Find all lines in the listing that include the word "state", then copy them.

Source data:
* * *

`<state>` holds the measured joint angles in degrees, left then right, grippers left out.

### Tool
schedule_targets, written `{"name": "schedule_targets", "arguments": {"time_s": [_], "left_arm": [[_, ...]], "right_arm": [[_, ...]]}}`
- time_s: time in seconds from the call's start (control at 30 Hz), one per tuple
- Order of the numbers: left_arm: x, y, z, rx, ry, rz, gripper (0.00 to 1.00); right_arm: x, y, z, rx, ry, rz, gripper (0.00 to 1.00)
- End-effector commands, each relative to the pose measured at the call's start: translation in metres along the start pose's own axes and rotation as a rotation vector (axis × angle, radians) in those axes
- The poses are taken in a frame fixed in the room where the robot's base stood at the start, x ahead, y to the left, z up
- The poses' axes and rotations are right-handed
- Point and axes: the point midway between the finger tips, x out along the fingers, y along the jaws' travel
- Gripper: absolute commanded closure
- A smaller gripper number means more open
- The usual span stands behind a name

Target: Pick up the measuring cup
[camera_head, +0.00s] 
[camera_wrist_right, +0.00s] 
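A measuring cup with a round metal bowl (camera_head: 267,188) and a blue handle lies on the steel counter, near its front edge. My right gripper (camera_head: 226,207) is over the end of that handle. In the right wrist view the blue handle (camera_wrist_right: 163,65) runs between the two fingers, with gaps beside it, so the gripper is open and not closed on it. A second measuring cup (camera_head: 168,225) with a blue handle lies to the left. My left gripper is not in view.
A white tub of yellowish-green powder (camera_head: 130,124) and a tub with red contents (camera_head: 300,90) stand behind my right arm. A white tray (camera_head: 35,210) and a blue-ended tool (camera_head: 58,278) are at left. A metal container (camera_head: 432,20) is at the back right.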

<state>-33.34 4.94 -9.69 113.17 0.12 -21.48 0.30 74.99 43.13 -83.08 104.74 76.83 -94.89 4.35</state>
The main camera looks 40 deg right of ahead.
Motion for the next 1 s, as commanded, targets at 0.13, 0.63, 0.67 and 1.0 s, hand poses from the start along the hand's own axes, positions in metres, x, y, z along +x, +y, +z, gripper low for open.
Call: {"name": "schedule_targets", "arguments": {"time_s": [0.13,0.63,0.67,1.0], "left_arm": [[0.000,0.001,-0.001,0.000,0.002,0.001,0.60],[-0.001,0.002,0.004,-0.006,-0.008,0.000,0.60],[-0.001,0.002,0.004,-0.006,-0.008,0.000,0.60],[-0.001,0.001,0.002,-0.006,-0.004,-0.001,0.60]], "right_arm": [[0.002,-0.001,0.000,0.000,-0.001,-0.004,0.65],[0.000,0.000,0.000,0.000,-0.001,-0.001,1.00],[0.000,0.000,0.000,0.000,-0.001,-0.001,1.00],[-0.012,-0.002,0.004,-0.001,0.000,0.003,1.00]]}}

* * *

Final result:
`<state>` holds the measured joint angles in degrees, left then right, grippers left out.
<state>-33.34 4.94 -9.69 113.17 0.12 -21.48 0.30 74.99 43.13 -83.08 104.74 76.83 -94.89 4.35</state>

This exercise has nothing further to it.